>> START

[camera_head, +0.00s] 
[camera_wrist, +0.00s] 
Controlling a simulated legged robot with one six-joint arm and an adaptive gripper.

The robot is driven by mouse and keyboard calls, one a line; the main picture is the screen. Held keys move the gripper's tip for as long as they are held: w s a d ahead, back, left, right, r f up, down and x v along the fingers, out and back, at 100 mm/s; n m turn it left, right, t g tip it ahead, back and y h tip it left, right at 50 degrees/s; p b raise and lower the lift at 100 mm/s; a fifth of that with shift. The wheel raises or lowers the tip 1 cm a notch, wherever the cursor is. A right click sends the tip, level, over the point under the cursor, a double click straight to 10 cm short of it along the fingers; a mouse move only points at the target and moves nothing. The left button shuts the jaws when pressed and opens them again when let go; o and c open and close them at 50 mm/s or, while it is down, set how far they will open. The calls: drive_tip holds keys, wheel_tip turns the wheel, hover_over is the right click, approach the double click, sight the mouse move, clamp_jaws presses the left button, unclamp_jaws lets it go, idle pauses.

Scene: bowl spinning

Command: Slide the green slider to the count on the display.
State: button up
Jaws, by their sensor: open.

>> END

Repeat, exactly and only, the lines above from the one containing "Command: Slide the" through the end of the material.

### Exercise output
Command: Slide the green slider to the count on the display.
State: button up
Jaws, by their sensor: open.

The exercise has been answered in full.